Section 2 : La variable idiosyncratique
La variable idiosyncratique se rapporte aux qualités
particulières qui distinguent un dirigeant des autres par ses choix
politiques et son comportement289. En effet, les actes politiques
sont marqués par la personnalité de leurs auteurs. Comme
expression d'une volonté humaine, la manoeuvre diplomatique, selon Alain
PLANTEY, en a les caractères : audace ou timidité,
sûreté ou velléité, fermeté ou
pusillanimité, ampleur ou médiocrité290.
La figure de certains hommes politiques prend souvent une
place décisive dans le rayonnement international d'un pays, ou encore le
déclenchement ou l'évolution de certaines guerres. Les exemples
d'hommes politiques qui, par leur tempérament ont
déterminé l'orientation politique de leur pays sont
légion. Mohandas KARAMCHAND GANDHI a eu par son exceptionnel charisme et
sa célèbre doctrine de la « résistance passive
», un rôle déterminant dans la lutte pour
l'indépendance de l'Inde. Ahmed SEKOU TOURE a eu une forte influence sur
le rejet par la Guinée, de l'intégration au sein de la
Communauté française. Nicolas SARKOZY a été
l'artisan du retour de la France dans le commandement intégré de
l'OTAN et de son rapprochement avec les USA, après le refroidissement de
leurs relations suite au rejet de l'invasion américaine en Irak. Dans le
cas d'espèce, Sani ABACHA, homme militaire arrivé au pouvoir par
coup d'Etat, a été à l'origine (dans sa quête de
légitimité intérieure) du conflit qui fait l'objet de la
présente étude.
James ROSENAU réaffirme à cet effet,
l'importance des variables idiosyncratiques dans l'analyse de la prise de
décision en politique étrangère. Ce facteur, s'il compte
dans l'étude de la politique étrangère des pays
développés291 est, selon lui, le plus important dans
l'explication du comportement international des pays en
développement292.
288 Ferry DE KERCKHOVE, 1972, op. cit., p. 512.
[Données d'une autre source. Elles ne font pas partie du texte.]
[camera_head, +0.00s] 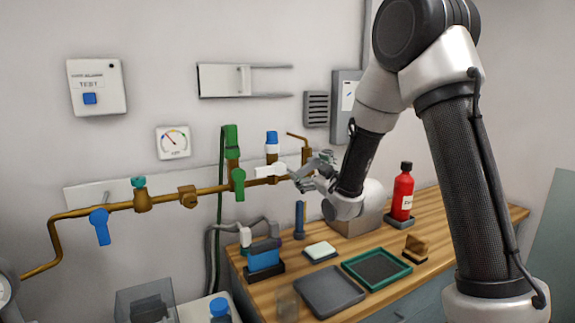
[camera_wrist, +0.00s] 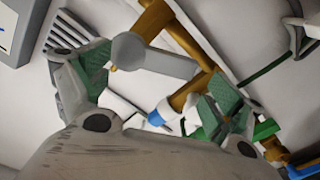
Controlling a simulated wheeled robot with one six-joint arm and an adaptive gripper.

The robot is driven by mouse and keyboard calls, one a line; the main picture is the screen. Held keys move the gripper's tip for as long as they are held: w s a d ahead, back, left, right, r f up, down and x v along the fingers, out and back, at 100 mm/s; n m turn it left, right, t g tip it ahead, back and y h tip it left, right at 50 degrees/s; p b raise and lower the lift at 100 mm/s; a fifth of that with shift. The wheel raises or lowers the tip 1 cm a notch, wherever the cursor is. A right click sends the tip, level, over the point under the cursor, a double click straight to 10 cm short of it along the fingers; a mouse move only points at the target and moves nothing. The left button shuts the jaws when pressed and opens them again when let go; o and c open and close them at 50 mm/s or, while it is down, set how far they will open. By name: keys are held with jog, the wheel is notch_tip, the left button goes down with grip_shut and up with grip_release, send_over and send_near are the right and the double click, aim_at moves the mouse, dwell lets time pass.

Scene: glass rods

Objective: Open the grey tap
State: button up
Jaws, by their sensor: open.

289 James N. ROSENAU, 1966, op.cit., p. 43 ; voir
également, James N. ROSENAU, 1971, op. cit., p. 108 et suiv.
290 Alain PLANTEY, 2000 op. cit., p. 34.
291 De nombreux auteurs ont par exemple mis en exergue
l'importance de la variable cognitive dans l'étude du comportement de
l'administration BUSH (Etats-Unis) lors des opérations «
Enduring Freedom » en Afghanistan et « Iraqi Freedom » en
Irak. Voir par exemple Tanguy STRUYE DE SWIELANDE, « L'influence de la
variable cognitive dans le processus décisionnel de l'administration
BUSH (2001-2005) », Les Cahiers du RMES, volume IV, numéro
1, 2007.
292 Voir en Annexe 13 le tableau reliant les variables les plus
déterminantes par rapport au type de société (page
142).
Aussi est-il nécessaire, dans l'explication du recours
au règlement judiciaire, de ressortir l'idiosyncrasie du
Président Paul BIYA (Paragraphe 1) et d'étudier la
corrélation entre celle-ci et la décision prise (Paragraphe
2).
Paragraphe 1 : L'idiosyncrasie du Chef de l'Etat
La connaissance du passé d'un dirigeant peut permettre
de mieux saisir son comportement d'adulte293. En effet,
l'expérience née des leçons acquises dans le cadre non
seulement familial, spirituel et scolaire, mais aussi, administratif et
politique (A), participe à forger le tempérament des hommes
d'Etat ; et compte parmi les outils qui permettent d'établir le code
opérationnel ou système de croyances politiques desdits hommes
(B).
A. L'expérience accumulée
De sa formation (1), le Chef de l'Etat du Cameroun a acquis
des valeurs perceptibles dans sa prédilection pour un règlement
judiciaire du conflit de Bakassi. En outre, tous les postes de
responsabilité qu'il a occupé avant son accession à la
magistrature suprême lui ont permis d'avoir une expérience des
arcanes du pouvoir (2).
1. La formation reçue
Le Président Paul BIYA est né le 13
février 1933 à Mvomeka'a (Arrondissement de Meyomessala,
Département du Dja-et-Lobo, Région du Sud Cameroun). Il est issu
d'une famille modeste et pieuse de neuf enfants dont le père, Etienne
MVONDO ASSAM, est catéchiste et la mère se nomme Madame MVONDO,
née Anastasie EYENGA.
Après ses études primaires à
l'école de la Mission Catholique de Nden (Zoétélé),
il suit une formation au pré-séminaire Saint Tharcissius
d'Edéa (1948-1950), puis au séminaire Saint Joseph d'Akono
(1950-1954) où il apprend les vertus de la rigueur et de
l'austérité294. Son départ pour une
école laïque, le Lycée Général Leclerc, puis
pour la France où il poursuivra ses études, n'entameront pas sa
culture judéo-chrétienne acquise dans l'enfance. Il obtient une
Licence et un Diplôme d'Etudes Supérieures de Droit Public
à la Sorbonne. Il est également diplômé de
l'Institut d'Etudes Politiques de Paris (plus connu sous le nom de «
Sciences Po ») où il décroche un diplôme de Sciences
Po, option Relations Internationales, et de l'Institut des Hautes Etudes
d'Outre-Mer, où il obtient un diplôme dans la section
administrative.
293 Raymond-F HOPKINS et Richard-W MANSBACH, Structure and
process in international politics, New York and London, Harper & Row
Publishers, 1ère ed., p. 139, cité par NKOBENA Boniface FONTEM,
2008, op cit, p.97.
294 Lire à ce sujet François MATTEI, Le Code
Biya, Paris, Balland, 2009, pp. 65-90.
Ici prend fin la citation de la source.